This should be so painfully obvious as to not need saying. But judging from yesterday’s story about Mitch Daniels and Howard Zinn, and much of the commentary it generated, it still needs to be said.
You don’t have to be an armadillo to study armadillos. You don’t have to be an ancient Greek to study ancient Greece. And you don’t have to be a Marxist to study a Marxist.
As governor of Indiana, apparently, Mitch Daniels sent a series of emails declaring that nobody should teach the writings of Howard Zinn at any public university in Indiana on his watch. After all, Daniels seemed to assume, Zinn was a lefty and a skeptic. Teaching him would be corrosive of the morals of the youth. And the only people who would ever teach a subversive must obviously be subversives themselves.
Predictably, though dishearteningly, many of the comments either sided with Daniels or extolled the virtues of Zinn.
At one level, it’s an easy case of a politician failing utterly to understand academic freedom. But it’s more than that.
Whether the book in question is by Howard Zinn or George Will isn’t the point. Studying a text does not imply agreeing with it, whatever “agreeing” means. In fact, learning to keep a critical distance on a text is one of the most important skills that higher education can impart. (I’m using “critical” here in the academic sense, meaning “evaluative,” rather than in the popular sense, meaning “bashing.” Any idiot can bash. But a serious evaluation requires actual thought.) Reading texts that take different points of view can force a student to get beyond simply repeating what they’ve read, or falling back on whatever cliches are handy.
In my radio days, one of my favorite tricks was to play back-to-back versions of the same song by different artists. (That’s easy with jazz, since there’s a widely accepted set of standards.) Hearing Billie Holiday’s version of “God Bless the Child,” and then hearing Keith Jarrett’s version, you couldn’t help but notice what each musician brought to it, and how much the song had to offer. When you knew how the song was “supposed” to go, and then it took a left turn, you noticed the turn. It allowed for a fuller appreciation of the possibilities of the song.
In teaching history or politics, the same idea holds. How many ways are there to interpret the industrial revolution? If you say “one,” you’re badly wrong, no matter which one you pick. Walking students through some of the alternatives, and getting them to grapple with the strengths of each, builds their analytical skills. It’s hard, but it’s worth doing. And it presumes the freedom to teach material that does not necessarily reflect the professor’s own view.

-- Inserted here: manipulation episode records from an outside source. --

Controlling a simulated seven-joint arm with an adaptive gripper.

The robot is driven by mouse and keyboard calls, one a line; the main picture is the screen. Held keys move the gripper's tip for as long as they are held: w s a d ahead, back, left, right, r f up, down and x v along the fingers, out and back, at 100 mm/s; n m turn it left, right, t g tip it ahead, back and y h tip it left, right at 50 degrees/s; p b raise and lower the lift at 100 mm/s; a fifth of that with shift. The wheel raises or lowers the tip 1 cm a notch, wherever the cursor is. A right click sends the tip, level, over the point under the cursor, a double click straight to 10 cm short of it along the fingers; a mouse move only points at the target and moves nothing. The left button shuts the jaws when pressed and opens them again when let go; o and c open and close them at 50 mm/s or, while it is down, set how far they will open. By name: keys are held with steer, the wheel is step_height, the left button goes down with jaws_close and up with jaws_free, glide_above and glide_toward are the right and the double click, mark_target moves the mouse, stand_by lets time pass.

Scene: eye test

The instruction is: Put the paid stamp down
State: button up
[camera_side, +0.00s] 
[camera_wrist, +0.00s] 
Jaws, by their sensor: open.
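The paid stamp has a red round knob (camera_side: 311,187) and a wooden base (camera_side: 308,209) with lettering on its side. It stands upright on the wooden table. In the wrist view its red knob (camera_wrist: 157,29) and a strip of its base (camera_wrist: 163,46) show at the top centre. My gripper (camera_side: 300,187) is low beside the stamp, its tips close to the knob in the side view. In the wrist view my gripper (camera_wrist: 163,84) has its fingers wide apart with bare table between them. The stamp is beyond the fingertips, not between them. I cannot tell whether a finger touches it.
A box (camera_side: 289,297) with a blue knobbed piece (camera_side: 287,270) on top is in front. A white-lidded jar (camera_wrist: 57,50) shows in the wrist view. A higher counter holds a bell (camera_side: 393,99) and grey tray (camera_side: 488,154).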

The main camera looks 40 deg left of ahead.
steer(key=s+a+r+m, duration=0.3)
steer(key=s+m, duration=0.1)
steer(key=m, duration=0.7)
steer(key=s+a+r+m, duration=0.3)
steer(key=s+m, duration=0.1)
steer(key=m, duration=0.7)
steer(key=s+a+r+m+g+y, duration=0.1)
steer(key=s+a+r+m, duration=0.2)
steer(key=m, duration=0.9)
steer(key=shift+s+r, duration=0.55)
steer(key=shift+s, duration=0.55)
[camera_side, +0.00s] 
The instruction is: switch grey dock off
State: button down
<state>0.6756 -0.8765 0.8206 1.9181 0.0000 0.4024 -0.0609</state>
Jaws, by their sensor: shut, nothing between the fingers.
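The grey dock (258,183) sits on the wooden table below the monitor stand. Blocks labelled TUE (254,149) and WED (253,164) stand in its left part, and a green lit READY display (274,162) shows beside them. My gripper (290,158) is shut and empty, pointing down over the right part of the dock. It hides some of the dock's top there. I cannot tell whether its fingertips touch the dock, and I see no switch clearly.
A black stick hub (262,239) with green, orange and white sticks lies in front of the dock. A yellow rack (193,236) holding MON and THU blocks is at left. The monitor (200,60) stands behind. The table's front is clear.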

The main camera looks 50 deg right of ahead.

With ideologically loaded material, sometimes a certain distance could go a long way. I struggled with teaching the civil rights movement the first couple of times, because students were so eager to reduce it to “MLK good, racists bad.” That wasn’t wrong, but it was facile. It didn’t require any actual thought, and it lent itself to a smug and unhelpful attitude that located racial conflict safely in the distant past. The discussions got far better when I reframed the question. “Why did the civil rights movement happen when it did, as opposed to twenty years earlier or twenty years later?” At that point, students couldn’t just fall back on cliches. They had to come up with, and evaluate, alternative answers. They had to think.
Equating an object of study with a political position is absurd. Assuming that a professor agrees uncritically with everything in every text she assigns is absurd. I’d be concerned if she did. Lefties can study conservatives and vice versa. The best paper I wrote as an undergraduate was on the George Wallace presidential campaign of 1968. I was no fan of Wallace, and that hasn’t changed, but taking a sustained, close look at what his appeal was for a certain segment of the population forced me to think a little harder about my own views. I wouldn’t be shocked to hear that some conservative undergraduate is doing a paper on Ralph Nader now, and asking himself some uncomfortable questions. At least, I hope so.
The relative merits of Howard Zinn aren’t the point. Yes, it’s about academic freedom. But it’s also about recognizing the difference between teaching a book and espousing a doctrine. It’s about respecting students as thinkers, and faculty as craftspeople. Education isn’t just about transmitting content; it’s about developing the critical skills that enable people to confront ideas with which they disagree and come away smarter. Otherwise we’re robots. Or armadillos.